As a blogger for over a year--one used for personal stuff and others for teaching and activism--I agree with you on the Internet's inability to build the sort of community your refer to in your article (which I first read at the Christian Science Monitor, not your blog).

I too am nostalgic for my working class neighborhood in Clairemont, a neighborhood in San Diego, California. The neighborhood was tight and people often gathered imromptu on lawns and corner walls to chat, have beers and eat. Even now when I visit the same place over a quarter-century later I wonder did I imagine it, was it but a dream (me who scoffed at the alarmist thesis of Robert Putnam's "Bowling Alone")

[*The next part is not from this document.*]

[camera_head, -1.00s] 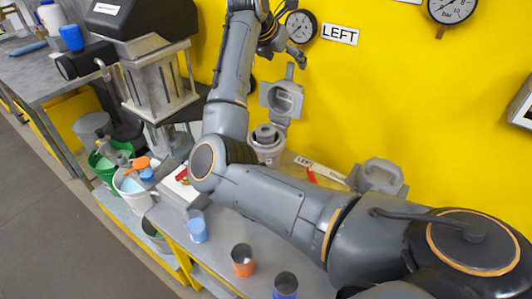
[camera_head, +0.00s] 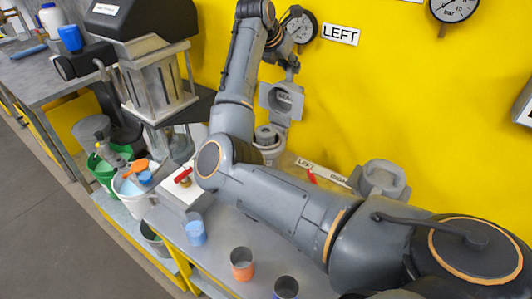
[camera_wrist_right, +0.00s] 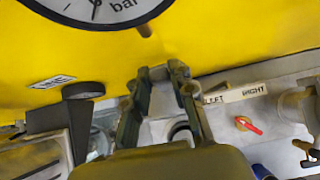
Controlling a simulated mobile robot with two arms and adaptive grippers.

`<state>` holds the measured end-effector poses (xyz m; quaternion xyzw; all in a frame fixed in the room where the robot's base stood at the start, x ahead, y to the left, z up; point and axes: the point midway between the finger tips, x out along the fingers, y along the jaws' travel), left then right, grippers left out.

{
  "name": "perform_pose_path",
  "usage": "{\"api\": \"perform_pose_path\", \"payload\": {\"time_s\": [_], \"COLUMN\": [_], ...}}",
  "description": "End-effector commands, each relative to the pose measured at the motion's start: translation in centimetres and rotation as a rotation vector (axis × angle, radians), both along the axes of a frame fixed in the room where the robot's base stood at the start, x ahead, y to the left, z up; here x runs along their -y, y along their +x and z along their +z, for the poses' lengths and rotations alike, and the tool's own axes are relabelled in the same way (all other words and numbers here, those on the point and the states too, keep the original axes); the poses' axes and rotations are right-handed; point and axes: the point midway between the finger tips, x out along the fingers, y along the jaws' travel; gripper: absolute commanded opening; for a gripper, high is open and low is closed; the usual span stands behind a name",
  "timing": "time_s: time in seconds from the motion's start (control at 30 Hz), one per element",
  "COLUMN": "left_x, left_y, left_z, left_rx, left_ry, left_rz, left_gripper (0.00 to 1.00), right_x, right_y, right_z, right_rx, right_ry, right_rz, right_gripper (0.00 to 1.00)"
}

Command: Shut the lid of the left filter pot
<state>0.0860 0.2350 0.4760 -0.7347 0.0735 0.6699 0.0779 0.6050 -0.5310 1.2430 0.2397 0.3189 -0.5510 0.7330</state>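The left filter pot (camera_head: 268,147) is a grey round pot on the bench against the yellow wall, below the LEFT sign. Its grey lid (camera_head: 285,100) stands open and upright above it, hollow side facing out. My right gripper (camera_head: 290,62) is just above the lid's top edge in the head view; whether it touches the lid is unclear. In the right wrist view the two fingers of my right gripper (camera_wrist_right: 160,78) are apart, with a pot's round rim (camera_wrist_right: 181,131) partly showing between them. Nothing is clearly held. My left gripper is not in view.
A second grey pot (camera_head: 380,180) stands to the right. A red-handled valve (camera_head: 183,176) and several cups, one blue (camera_head: 194,233) and one orange (camera_head: 242,264), are on the bench. A pressure gauge (camera_head: 298,25) hangs on the wall close to my right gripper.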

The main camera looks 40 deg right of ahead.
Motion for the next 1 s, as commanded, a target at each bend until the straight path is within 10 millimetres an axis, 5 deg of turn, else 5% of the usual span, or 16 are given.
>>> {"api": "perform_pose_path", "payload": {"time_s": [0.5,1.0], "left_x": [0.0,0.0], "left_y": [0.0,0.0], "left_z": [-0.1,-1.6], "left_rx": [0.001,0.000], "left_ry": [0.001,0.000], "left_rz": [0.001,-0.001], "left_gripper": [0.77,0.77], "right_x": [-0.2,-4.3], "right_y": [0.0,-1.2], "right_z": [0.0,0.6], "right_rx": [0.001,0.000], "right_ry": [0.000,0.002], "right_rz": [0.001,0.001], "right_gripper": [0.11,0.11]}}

My current neighbors in suburban Lexington, KY will barely acknowledge each other and often outright ignore anyone outside their monadic existence (unless it is to curse someone who has offended their sensibility or gets in their way while they are driving their monstrous hummers). At a previous residence in a trendy neighborhood near the university campus, after having our house broken into, I canvassed the neighborhood introducing myself to the strangers that lived near me. People seemed very uncomfortable with my desire to become known, and to know them, so that we could protect ourselves against burglars (there were a dozen B & E's in a week's time in this neighborhood--which no one had pieced together until I went around talking to people).

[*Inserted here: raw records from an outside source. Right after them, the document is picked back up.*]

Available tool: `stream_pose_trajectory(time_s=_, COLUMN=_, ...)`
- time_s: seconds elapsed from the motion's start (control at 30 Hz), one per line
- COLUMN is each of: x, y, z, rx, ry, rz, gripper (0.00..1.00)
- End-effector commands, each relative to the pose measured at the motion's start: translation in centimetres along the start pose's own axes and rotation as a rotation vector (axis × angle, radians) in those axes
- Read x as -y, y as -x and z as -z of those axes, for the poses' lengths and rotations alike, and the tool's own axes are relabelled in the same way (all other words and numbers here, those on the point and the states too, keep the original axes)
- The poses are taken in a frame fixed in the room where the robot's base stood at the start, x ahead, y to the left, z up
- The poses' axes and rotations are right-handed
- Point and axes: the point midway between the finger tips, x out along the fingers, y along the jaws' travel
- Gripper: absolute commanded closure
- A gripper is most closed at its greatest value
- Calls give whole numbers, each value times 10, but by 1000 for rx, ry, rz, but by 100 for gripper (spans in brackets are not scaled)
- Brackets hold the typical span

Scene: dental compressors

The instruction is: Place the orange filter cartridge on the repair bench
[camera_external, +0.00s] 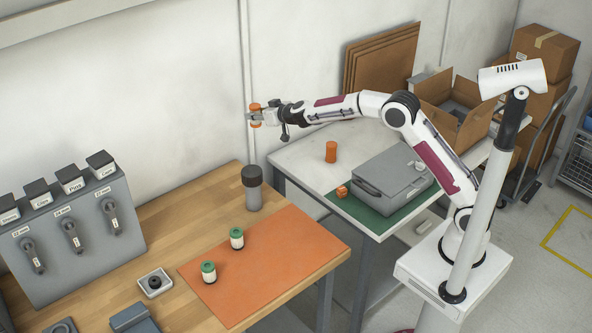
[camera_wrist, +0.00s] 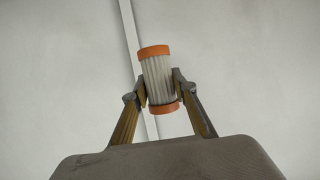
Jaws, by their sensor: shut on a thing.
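The orange filter cartridge (camera_wrist: 157,78) has a pleated pale body with orange end caps. It is held between the two fingers of my gripper (camera_wrist: 160,92) in the wrist view, slightly tilted. In the external view my gripper (camera_external: 257,117) holds the cartridge (camera_external: 256,106) high in the air, near the wall and above the gap between the two tables. The wooden bench (camera_external: 180,228) with an orange mat (camera_external: 290,244) stands below and to the left, well apart from the cartridge. Which surface is the repair bench is not labelled.
Two green-capped cartridges (camera_external: 237,238) (camera_external: 208,272) stand on the mat. A dark-topped grey cylinder (camera_external: 252,188) stands at the bench's back. The white table holds an orange cylinder (camera_external: 331,152), a grey case (camera_external: 385,180) and a cardboard box (camera_external: 445,104). The mat's right part is clear.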

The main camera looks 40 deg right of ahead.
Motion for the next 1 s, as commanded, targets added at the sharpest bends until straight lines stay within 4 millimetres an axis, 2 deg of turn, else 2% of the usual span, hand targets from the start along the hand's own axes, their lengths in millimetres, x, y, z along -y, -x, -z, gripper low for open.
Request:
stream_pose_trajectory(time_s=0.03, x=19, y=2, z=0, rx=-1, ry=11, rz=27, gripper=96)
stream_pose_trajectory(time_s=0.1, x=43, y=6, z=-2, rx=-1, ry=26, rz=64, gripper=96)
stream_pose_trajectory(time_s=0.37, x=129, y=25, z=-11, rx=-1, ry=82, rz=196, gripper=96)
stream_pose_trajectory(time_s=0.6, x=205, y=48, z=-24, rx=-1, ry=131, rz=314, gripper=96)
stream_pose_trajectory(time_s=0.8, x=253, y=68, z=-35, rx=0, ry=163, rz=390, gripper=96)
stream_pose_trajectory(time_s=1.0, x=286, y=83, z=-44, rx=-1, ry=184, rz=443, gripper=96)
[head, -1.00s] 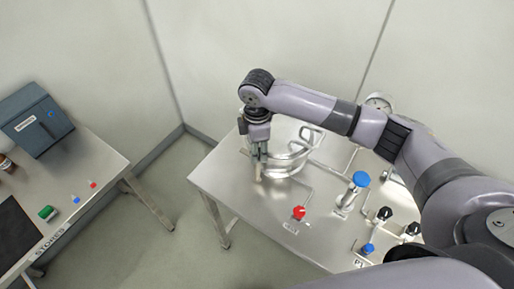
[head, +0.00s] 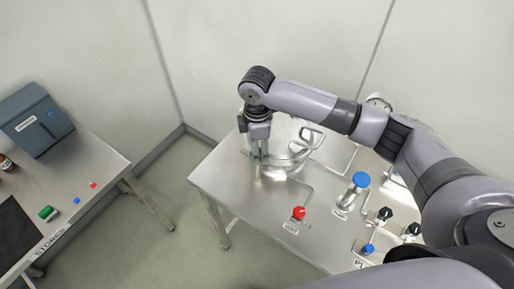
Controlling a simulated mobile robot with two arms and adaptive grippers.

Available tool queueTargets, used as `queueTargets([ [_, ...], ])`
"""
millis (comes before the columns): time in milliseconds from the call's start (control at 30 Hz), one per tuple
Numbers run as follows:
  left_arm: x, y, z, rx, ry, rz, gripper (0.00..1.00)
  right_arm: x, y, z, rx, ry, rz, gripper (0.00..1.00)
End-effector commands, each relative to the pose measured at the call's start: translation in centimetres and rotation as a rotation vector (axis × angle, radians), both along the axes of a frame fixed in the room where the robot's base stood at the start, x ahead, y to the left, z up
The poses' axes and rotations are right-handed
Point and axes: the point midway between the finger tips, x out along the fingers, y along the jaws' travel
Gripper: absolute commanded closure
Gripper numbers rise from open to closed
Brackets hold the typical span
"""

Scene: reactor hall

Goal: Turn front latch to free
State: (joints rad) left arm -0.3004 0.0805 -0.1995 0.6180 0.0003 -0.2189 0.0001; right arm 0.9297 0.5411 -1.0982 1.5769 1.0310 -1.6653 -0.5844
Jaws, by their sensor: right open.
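A round steel vessel (head: 290,160) with a lid and a raised handle (head: 311,136) stands on the steel table at the centre. My right gripper (head: 259,167) points down at the vessel's front left side. Its fingers are open and stand around or just in front of the rim there. The front latch cannot be made out clearly, as the fingers cover that part of the rim. I cannot tell whether they touch it. My left gripper is out of view.
On the steel table (head: 228,187) are a red knob (head: 299,212), a blue-topped valve (head: 361,180), black knobs (head: 385,213) and a smaller blue knob (head: 368,248). A side table at left holds a blue-grey box (head: 38,118) and a green block (head: 46,212).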

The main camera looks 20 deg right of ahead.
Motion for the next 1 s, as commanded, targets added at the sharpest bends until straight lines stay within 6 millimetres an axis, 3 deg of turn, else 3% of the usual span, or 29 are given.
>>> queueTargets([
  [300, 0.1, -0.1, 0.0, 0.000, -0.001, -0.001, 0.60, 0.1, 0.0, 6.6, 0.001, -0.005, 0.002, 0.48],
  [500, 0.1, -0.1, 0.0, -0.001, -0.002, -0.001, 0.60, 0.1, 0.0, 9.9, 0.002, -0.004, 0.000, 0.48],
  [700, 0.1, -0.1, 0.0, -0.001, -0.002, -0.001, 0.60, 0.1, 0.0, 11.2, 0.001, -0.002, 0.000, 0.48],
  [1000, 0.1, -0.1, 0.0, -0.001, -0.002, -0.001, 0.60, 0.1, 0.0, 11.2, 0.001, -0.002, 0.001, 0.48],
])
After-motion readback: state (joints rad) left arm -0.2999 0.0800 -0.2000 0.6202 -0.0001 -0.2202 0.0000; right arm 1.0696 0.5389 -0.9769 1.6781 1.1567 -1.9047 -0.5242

My parents recently visited our new residence where we had recently moved because we were tired of people trying to break into our last residence (twice in two years and many other attempts). They commented on the beautiful patios in the neighborhood, a corporate owned and operated apartment complex. Me and my wife take full advantage of the patio during warm days, but we never see anyone else using them except for a quick in-and-out barbecue. My parents remarked on the quietness of our neighborhood, how no one used the patios, and how there was no "life" in the neighborhood. The price of "protection"? Its not a gated residence, people wander through all the time. I joke with my wife that we are living in the middle of an FBI witness protection zone because I have actually had people scurry away from me as I try to say hello and introduce myself.

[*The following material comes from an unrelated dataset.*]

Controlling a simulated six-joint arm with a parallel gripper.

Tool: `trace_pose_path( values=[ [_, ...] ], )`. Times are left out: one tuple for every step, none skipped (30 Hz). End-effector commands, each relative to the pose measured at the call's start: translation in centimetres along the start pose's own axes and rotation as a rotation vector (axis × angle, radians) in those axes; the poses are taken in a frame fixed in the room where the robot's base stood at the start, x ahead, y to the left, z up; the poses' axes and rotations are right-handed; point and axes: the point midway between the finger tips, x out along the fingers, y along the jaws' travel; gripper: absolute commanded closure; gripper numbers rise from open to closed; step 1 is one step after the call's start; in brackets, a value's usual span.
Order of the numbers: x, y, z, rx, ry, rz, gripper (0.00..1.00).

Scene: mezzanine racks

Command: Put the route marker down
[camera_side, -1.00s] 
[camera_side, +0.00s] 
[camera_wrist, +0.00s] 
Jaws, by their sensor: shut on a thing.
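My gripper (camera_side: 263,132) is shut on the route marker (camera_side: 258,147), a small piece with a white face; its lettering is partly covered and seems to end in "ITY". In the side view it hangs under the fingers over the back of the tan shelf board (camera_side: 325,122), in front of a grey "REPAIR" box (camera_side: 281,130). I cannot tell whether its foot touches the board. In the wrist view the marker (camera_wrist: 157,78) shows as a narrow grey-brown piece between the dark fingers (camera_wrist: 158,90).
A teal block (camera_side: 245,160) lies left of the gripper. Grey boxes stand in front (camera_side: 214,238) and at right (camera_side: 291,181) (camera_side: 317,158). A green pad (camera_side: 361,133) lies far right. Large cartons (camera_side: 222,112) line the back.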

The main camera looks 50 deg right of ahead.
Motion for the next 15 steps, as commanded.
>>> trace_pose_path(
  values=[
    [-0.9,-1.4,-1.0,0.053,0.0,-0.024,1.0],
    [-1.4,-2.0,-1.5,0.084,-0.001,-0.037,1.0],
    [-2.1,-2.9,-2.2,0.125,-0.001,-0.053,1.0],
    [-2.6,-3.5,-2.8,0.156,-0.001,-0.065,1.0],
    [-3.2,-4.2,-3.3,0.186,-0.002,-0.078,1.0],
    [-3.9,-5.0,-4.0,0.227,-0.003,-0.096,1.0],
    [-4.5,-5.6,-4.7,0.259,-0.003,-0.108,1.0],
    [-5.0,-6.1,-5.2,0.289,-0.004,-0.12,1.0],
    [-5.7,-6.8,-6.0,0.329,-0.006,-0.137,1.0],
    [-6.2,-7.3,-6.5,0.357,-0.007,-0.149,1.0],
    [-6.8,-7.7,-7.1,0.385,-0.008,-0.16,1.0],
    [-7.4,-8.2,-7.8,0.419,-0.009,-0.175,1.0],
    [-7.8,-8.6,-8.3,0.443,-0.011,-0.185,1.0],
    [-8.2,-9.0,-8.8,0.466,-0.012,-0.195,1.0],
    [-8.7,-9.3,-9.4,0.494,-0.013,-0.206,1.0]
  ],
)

Of course my professional life in academia is also hyper-competitive and fragmented. Barriers between me and my students. I'm an adjunct while I work on my dissertation and thus there are professional barriers between me and most of the tenured professors. I sought to escape the corporate world and have plopped down in the middle of it--complete with an even more alienating and distant administrative beaucracy.

Thus, I find myself writing and reaching out on my many blogs. Shouting into the wilderness so to speak. Writing for electronic journals. Looking forward to the next conference. Desperately seeking others who like to dialogue, think, read and write. While the blogs do not build the communities that you and I lament, they are useful in building counterpublics for those of us who seek alternative information and unlikely alliances (I have made friends and I have met them in the real world). We write and we share information and we discuss the world and we bring-to-light issues/groups/politics that are ignored by the mainstream media/society.

Thanks for your article,

Thivai... shouting into the abyss


Susannity said...

I have often pondered why this is. I think it is often put upon technology, like Jerry says somewhat in his posting, and while I feel this is true, I think for a different reason. I think when people were more centralized in an area and unable to communicate to a larger audience than just their neighbors, we were "forced" to compromise and "get along". Now that the Internet has opened up the number of people that one can be engaged with, we are able to find others who may have similar interests or viewpoints, etc than those we may neighbor with. As a result, it may be tempting to go outside the local community directly to those that we really enjoy. However, then I wonder why people seem to almost avoid one another in their neighborhoods, like you allude to. Is it the effort? Is it fear of non-acceptance because we've become so accustomed to being more readily accepted or easily and uncomfortably ignored thru the anonymity of the Internet? Not sure. I hear you guppy Thivai and return your shout. =)

Michael said...


I think your raise some interesting questions concerning the role of technology in our estrangement from others. No doubt it is the fragmentation and distanciation of technological interaction (driving in our cars, communicating through technology, passively watching, etc...) that makes it difficult for more and more people to carry out sustained interpersonal interactions (especially spontaneous and unscripted). Just as disturbing are some people who I know who master a sense of this ability for spontaneity and interaction, but master it through a sense of their "starring role" in a dramatic production--as if they are in their own little "truman show." They seem to adopt a hip ironicness uniquely suited to keeping them distanced even while interacting (not that this is particularly unique to our time?)

Thanks for the comments--always good to know someone else can see outside the fishbowl...

Susannity said...

I would expect you would especially find truman show candidates in academia. do you? I am surprised at how judgmental most folks I encounter are, even when they initially seem to not be, so maybe we're all PCed and petrified to share our true selves. When it happens, it is wonderful, but I also find that I hear others discuss those that share intimate, and possibly, controversial beliefs so maybe one is justified to be paranoid and isolated.